On sunny days the life of vagrant bachelorhood agreed with me powerfully – and on showery ones I took frequent shelter in freehouses. One of them, the Bull’s Head in Craswall at the foot of the Black Mountains, will forever be my template of the perfect pub – with its stone-flagged floor, huge highbacked wooden chairs and a bar that was just a hatch through which you summoned the service of an old lady by pressing a doorbell. She fetched beer from a row of pumps at knee-level behind her. By now, and quite often assisted by the form of timetravel permitted by two pints in the afternoon,
I was walking 25 miles a day comfortably, and the right-turn of the West Country loomed.
Day 52, Westham: The Clifton Suspension Bridge is so much more impressive than I imagined. My spit takes over 8 seconds to hit the river below.
THE SOUTH WEST Coast Path is awe-inspiring but after hundreds of miles walking, its sheer mountainous quality is apt to be lost on you. I was torn between revering its drama and reviling its dilettantism: when it knew its true purpose was to deliver me progress west, WHY did it go up and down and out and round headlands in that infuriating way? It was clearly an insane way to view one of the world’s great coastlines, but a reflection of the singlemindedness of someone who hasn’t slept in a bed for two months.
Day 58, Croyde: “As I walked, hundreds of butterflies rose up from the grass like bubbles from the ocean floor. Arriving at the campsite I bought a tin of beans and a can of tuna and ate them in the toilet block waiting for the rain to stop”.
BY DAY 62, at Clovelly Cross I’d finally abandoned any notion of following every damn fractal facet of the coastline. Later that day my rucksack’s hipstrap broke, and a storm featuring raindrops as ferocious as meteorites threatened to destroy the tent. If it was a damning judgement I didn’t care. The next day I would cross Cornwall’s county line and nothing could stop me then.
Day 66: It seems tonight will be my penultimate night in the tent. I felt almost nostalgic putting it up. The end seems to be coming very quickly. It’s almost
like ‘Getting nowhere… getting nowhere… The end.” I’m at the same stage as the happy bloke we met on day 4 near Melvich. BUT HE STAYED IN B&Bs.
MY FINAL DAY’S walk would be 16 miles, taking me to a grand total of 1100-ish at the multi-pronged signpost at Land’s End (did anyone deal in exact distances in the time before smartphones and digital maps?).

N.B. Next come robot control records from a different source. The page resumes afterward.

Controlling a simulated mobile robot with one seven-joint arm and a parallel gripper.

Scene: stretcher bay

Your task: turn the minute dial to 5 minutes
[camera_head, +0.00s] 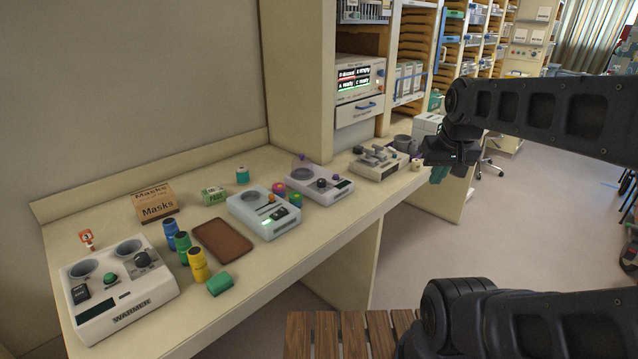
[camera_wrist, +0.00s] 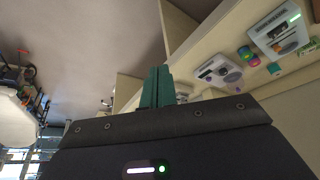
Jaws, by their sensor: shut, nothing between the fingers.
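The white warmer (camera_head: 125,318) sits at the near left end of the counter, with two round wells at its back. A dark round dial (camera_head: 142,259) is on its right side, beside a green button (camera_head: 110,278). It is likely the minute dial, but its markings and setting are too small to read. My gripper (camera_head: 439,174) is off the counter's right side, above the floor and far from the warmer. Its teal fingers (camera_wrist: 156,88) are together and empty in the wrist view. The warmer is not visible in the wrist view.
A brown mat (camera_head: 222,241), a lit device (camera_head: 264,212) and a device with a black knob (camera_head: 320,184) follow. A slatted wooden seat (camera_head: 345,335) stands below.

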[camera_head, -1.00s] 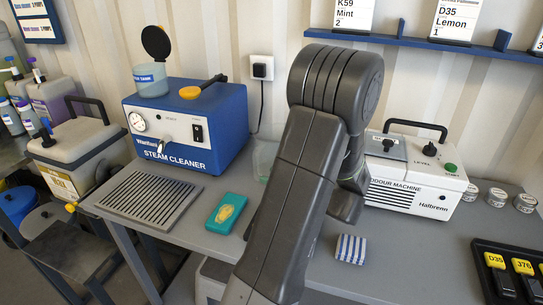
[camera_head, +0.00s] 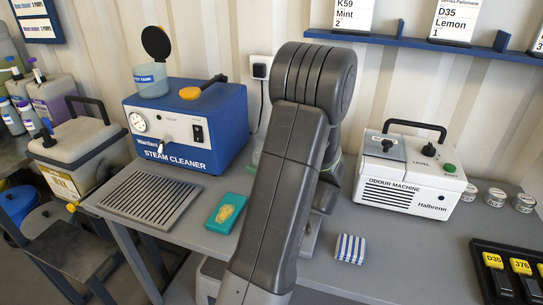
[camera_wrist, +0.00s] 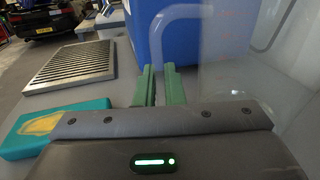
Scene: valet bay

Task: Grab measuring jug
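The measuring jug (camera_wrist: 228,75) is clear, with faint red marks, and fills the right of the wrist view, close in front of me. A curved clear strip, seemingly its handle, drops toward my green fingertips. My gripper (camera_wrist: 159,85) has its two fingers a small gap apart, at the jug's left side. I cannot tell whether they touch the strip.
The blue steam cleaner (camera_head: 186,125) stands behind and left of the jug. A teal soap box (camera_head: 226,213) and a metal grille (camera_head: 150,196) lie to the left. A striped cloth block (camera_head: 350,248) and the white odour machine (camera_head: 410,185) are to the right.

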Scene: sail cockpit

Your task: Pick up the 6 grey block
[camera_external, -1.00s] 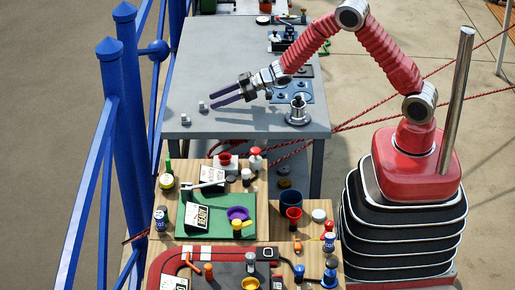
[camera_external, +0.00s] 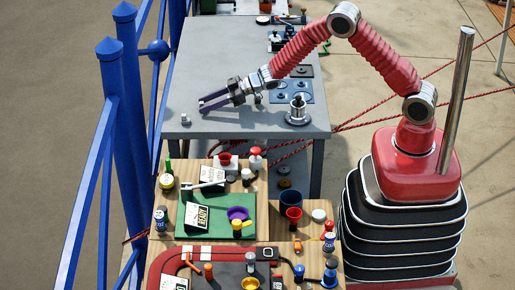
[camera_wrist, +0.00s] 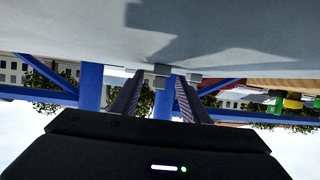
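A small light grey block (camera_external: 185,118) sits on the grey table near its front left corner. My gripper (camera_external: 202,104) is low over the table, behind and to the right of this block, with its fingers pointing left. In the wrist view, which looks upside down, my gripper (camera_wrist: 159,74) has its two fingers apart. I cannot tell whether either finger touches a block.
The grey table (camera_external: 215,60) is clear behind my gripper. A metal round fitting (camera_external: 298,112) and blue plates (camera_external: 292,91) lie to its right. Blue railing posts (camera_external: 125,110) stand at the left. A cluttered wooden bench (camera_external: 262,225) stands in front.

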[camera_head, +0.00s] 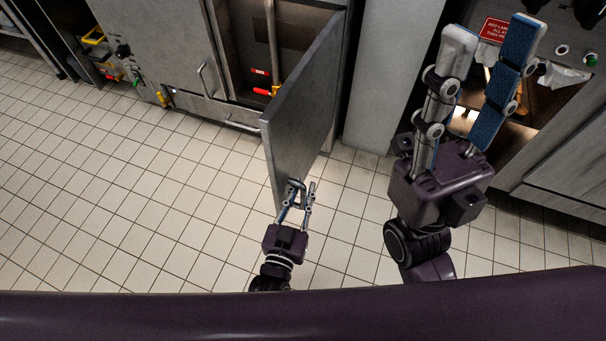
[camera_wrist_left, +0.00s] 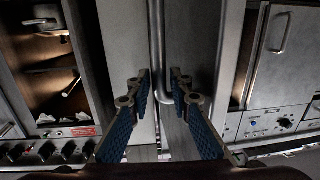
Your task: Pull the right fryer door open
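The right fryer door (camera_head: 303,98) is a grey metal panel, swung well out from the fryer front, so the cabinet inside shows. My left gripper (camera_head: 303,184) is at the door's near lower end. In the left wrist view, the door's slim metal handle (camera_wrist_left: 161,50) runs down between the fingers of my left gripper (camera_wrist_left: 160,74). Those fingers are apart, and I cannot tell whether either touches the handle. My right gripper (camera_head: 489,35) is raised at the right, its fingers apart and empty, away from the door.
The other fryer door (camera_head: 165,40), with its own handle (camera_head: 206,80), is closed at the left. A grey panel (camera_head: 393,75) stands right of the open door. A counter unit with a red sign (camera_head: 494,29) is behind my right gripper. The tiled floor (camera_head: 130,215) is clear at left.

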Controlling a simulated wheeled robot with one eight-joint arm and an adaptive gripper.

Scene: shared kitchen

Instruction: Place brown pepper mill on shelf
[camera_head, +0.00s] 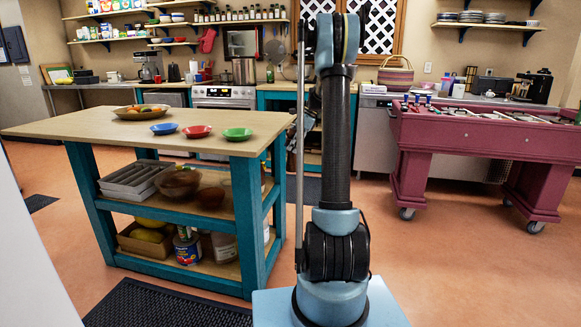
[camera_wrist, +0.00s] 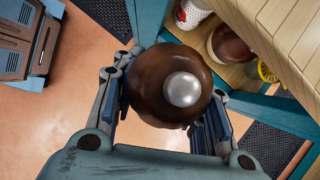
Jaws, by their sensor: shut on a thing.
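The brown pepper mill (camera_wrist: 150,75) shows in the wrist view from its top end, with a round dark brown head and a silver knob. My gripper (camera_wrist: 167,100) is shut on it, with a finger on either side. The mill's lower part is hidden under its head. A wooden shelf (camera_wrist: 275,30) with a teal frame lies to the right of the mill in the wrist view, apart from it. In the head view a teal island has a middle shelf (camera_head: 190,209) and a bottom shelf (camera_head: 215,268). My gripper and the mill cannot be made out there.
The island's middle shelf holds a grey tray (camera_head: 135,178) and bowls (camera_head: 178,184); its bottom shelf holds a box (camera_head: 145,242) and a can (camera_head: 187,247). Coloured dishes (camera_head: 196,131) sit on the island top (camera_head: 80,122). A foosball table (camera_head: 450,133) stands right. Open floor lies between.

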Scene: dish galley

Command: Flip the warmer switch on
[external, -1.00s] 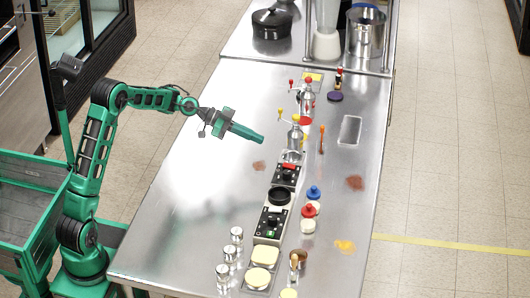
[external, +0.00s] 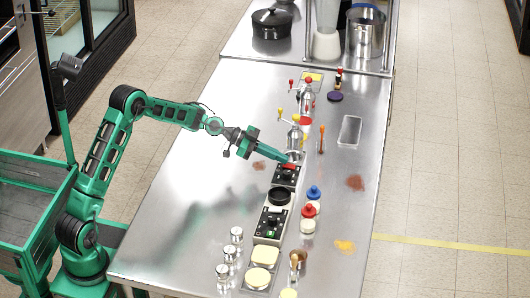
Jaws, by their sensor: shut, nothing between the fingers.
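Two black control boxes stand in a row on the steel counter (external: 190,165). The farther box (external: 284,181) has a red part (external: 289,167) at its far end and a small knob or lever on its face. The nearer box (external: 262,233) has a dark knob and a small green part (external: 270,234). I cannot tell which box carries the warmer switch, nor read a switch position. My gripper (external: 287,161) is shut and empty. Its tip is at or just above the red part of the farther box; contact cannot be told.
A round black dish (external: 279,196) sits between the boxes. Grinders with cranks (external: 294,138) stand just beyond the tip. Blue (external: 314,192) and red (external: 308,211) knobbed items stand to the right. Metal shakers (external: 236,235) stand at the near left. The left counter is clear.

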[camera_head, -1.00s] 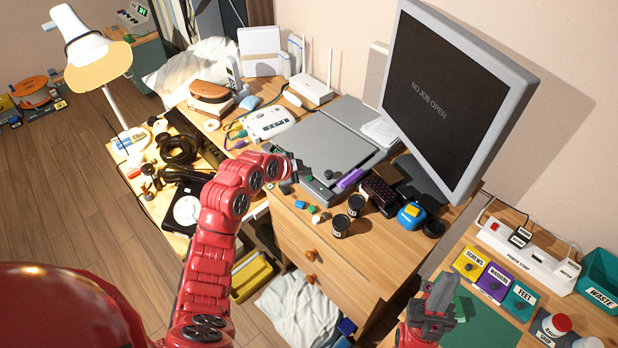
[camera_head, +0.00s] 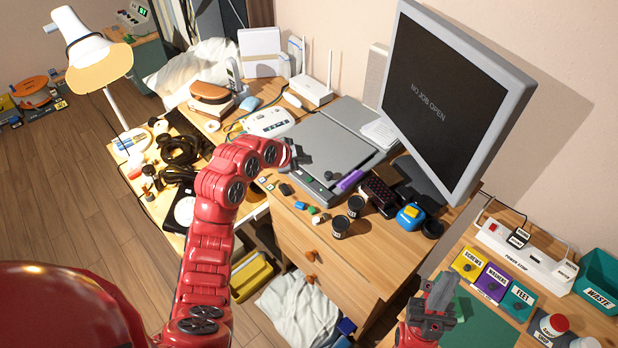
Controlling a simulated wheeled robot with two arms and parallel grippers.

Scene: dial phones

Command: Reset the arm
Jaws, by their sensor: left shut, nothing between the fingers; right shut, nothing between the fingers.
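My left arm (camera_head: 211,245) is red and reaches up from the bottom left, bent near its wrist. My left gripper (camera_head: 303,160) is grey and shut, with nothing in it. It is over the left edge of the grey flat device (camera_head: 318,146) on the wooden desk. My right gripper (camera_head: 441,292) is grey, shut and empty, at the bottom right, in front of the green mat (camera_head: 484,328). Whether either gripper touches anything beneath it I cannot tell.
A large monitor (camera_head: 440,105) stands at the right of the desk. Small dark pots (camera_head: 341,226) and loose bits (camera_head: 300,205) lie near the front edge. A lamp (camera_head: 92,55) stands at left. Labelled boxes (camera_head: 492,280) and a power strip (camera_head: 525,258) are at right.

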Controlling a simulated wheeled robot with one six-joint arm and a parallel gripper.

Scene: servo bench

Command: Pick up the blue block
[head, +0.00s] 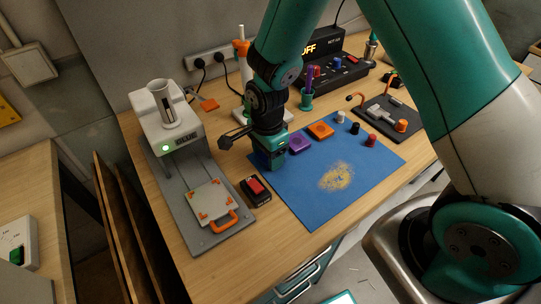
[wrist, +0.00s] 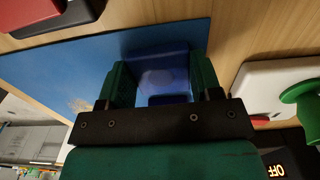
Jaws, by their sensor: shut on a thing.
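The blue block (wrist: 165,68) sits between the two green fingers of my gripper (wrist: 161,84) in the wrist view. The fingers are shut on its sides. In the head view my gripper (head: 272,160) points down at the far left corner of the blue mat (head: 300,190). The block is hidden there behind the gripper. I cannot tell whether the block touches the mat.
A purple block (head: 299,143) and an orange block (head: 320,130) lie just right of my gripper. A glue machine (head: 165,120) stands left, with a black box with a red top (head: 256,189) before it. The mat's front is clear.

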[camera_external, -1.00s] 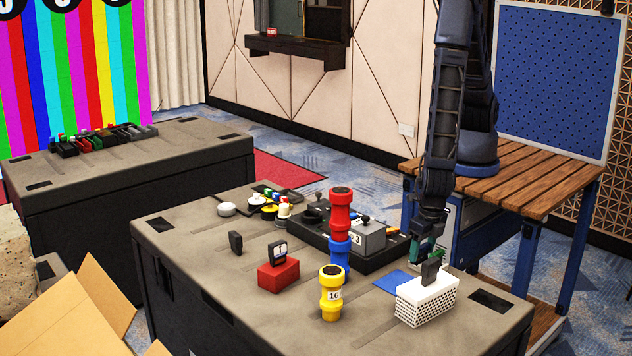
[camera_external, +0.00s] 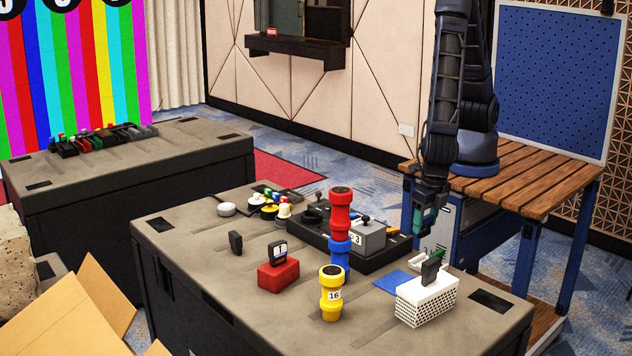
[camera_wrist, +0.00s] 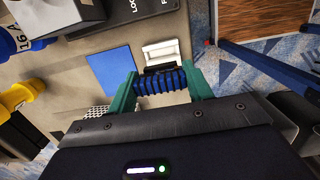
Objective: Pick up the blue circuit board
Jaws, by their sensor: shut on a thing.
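My gripper (camera_external: 425,222) hangs above the right back edge of the grey case top, with its teal fingers pointing down. In the wrist view, my gripper (camera_wrist: 165,85) is shut on a blue strip with dark bars, which looks like the blue circuit board (camera_wrist: 160,82). It spans between the two teal fingers, clear of the case top. In the external view I cannot make out the board between the fingers. A flat blue square (camera_external: 392,283) lies on the case top; it also shows in the wrist view (camera_wrist: 110,72).
A white perforated block (camera_external: 427,300) with a dark upright piece stands below my gripper. A small white holder (camera_external: 418,262) lies behind it. Red-blue (camera_external: 341,225) and yellow (camera_external: 331,295) posts and a dark tray (camera_external: 375,258) stand to the left. A wooden bench (camera_external: 520,175) stands to the right.

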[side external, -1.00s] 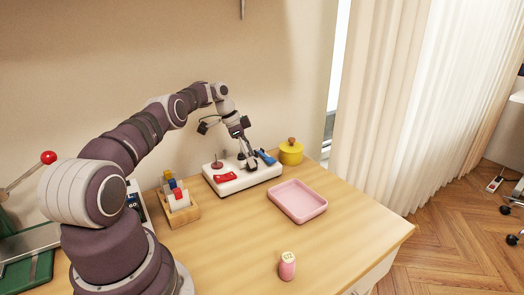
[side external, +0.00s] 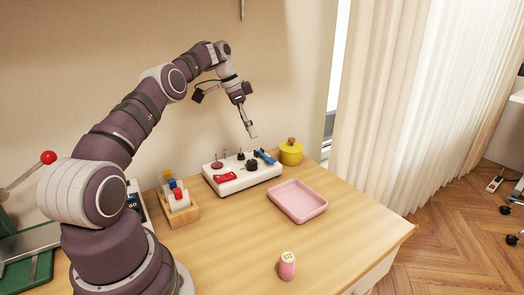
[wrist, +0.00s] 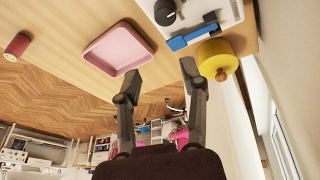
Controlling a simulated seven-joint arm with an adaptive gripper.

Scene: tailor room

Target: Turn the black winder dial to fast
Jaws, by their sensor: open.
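The black winder dial (side external: 252,165) sits on top of the white winder base (side external: 238,183), toward its right half, with a blue lever (side external: 265,156) beside it. In the wrist view the dial (wrist: 165,12) shows at the top, with a light pointer mark on it; I cannot read any label around it. My gripper (side external: 253,135) is above the base, apart from the dial and touching nothing. In the wrist view its two fingers are spread and empty (wrist: 160,78).
A yellow pot (side external: 290,152) stands behind right, a pink tray (side external: 297,201) in front right, a wooden block holder (side external: 178,208) at left. A pink spool (side external: 287,266) stands near the front.

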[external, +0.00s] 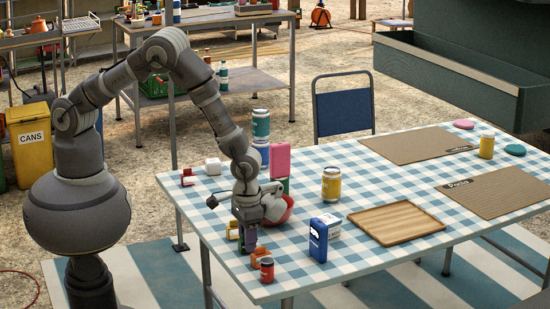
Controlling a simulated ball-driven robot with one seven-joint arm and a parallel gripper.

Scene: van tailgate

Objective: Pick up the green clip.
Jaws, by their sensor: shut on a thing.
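My gripper (250,238) points down over the near left part of the checked table. It is shut on a small thing that its fingers mostly hide, so I cannot tell its colour or shape. I cannot make out a green clip anywhere in this view. A yellow clip-like piece (232,231) is just left of my gripper. An orange piece (257,254) is close below the fingers, and another orange piece (279,266) lies to its right.
A red jar (266,271) stands near the front edge. A red rounded thing (281,208) is right behind my gripper. A blue container (319,240), a yellow can (331,184) and a wooden tray (397,223) stand to the right. A pink box (280,160) stands behind.

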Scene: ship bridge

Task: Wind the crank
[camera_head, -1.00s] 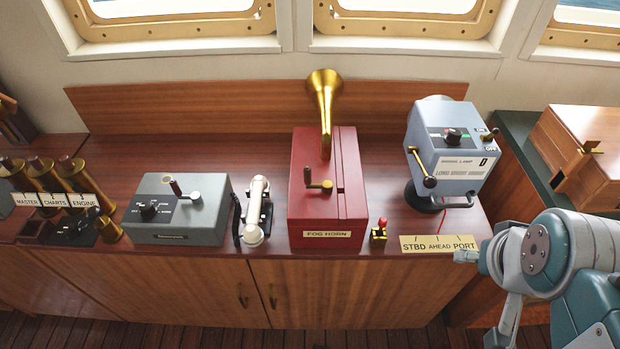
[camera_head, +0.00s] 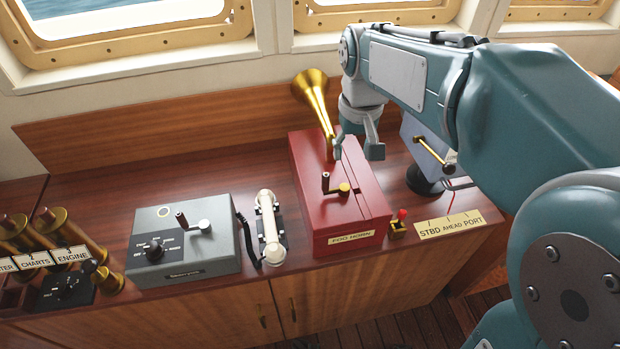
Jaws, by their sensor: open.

There my mum, a former geriatric nurse, would meet me and tell me I smelled like an old person who’d reached the point at which they’re relieved of their own care. There were a few photos to be taken, a self-conscious cheer to be cheered and then we drove away at 30mph – unbelievably, recklessly fast. I was relieved, and looking forward to clean socks, baths and home comforts. But I also knew how quickly they would become ordinary again and felt already a little homesick for the trail – its minor triumphs and trivial routines, its satisfactions great and small. In a way, I didn’t want it to end, and I don’t now. So I’ll leave it to my diary’s last entry, the night before I completed the walk, where I’ll be happy in perpetuity and rich in pleasures that have no price.
Day 67: Campsite near Hayle, 16 miles from Land’s End: £3 campsite! Swimming pool! Some girls have just come over and asked if I’d like to join their barbeque. Jackpot!”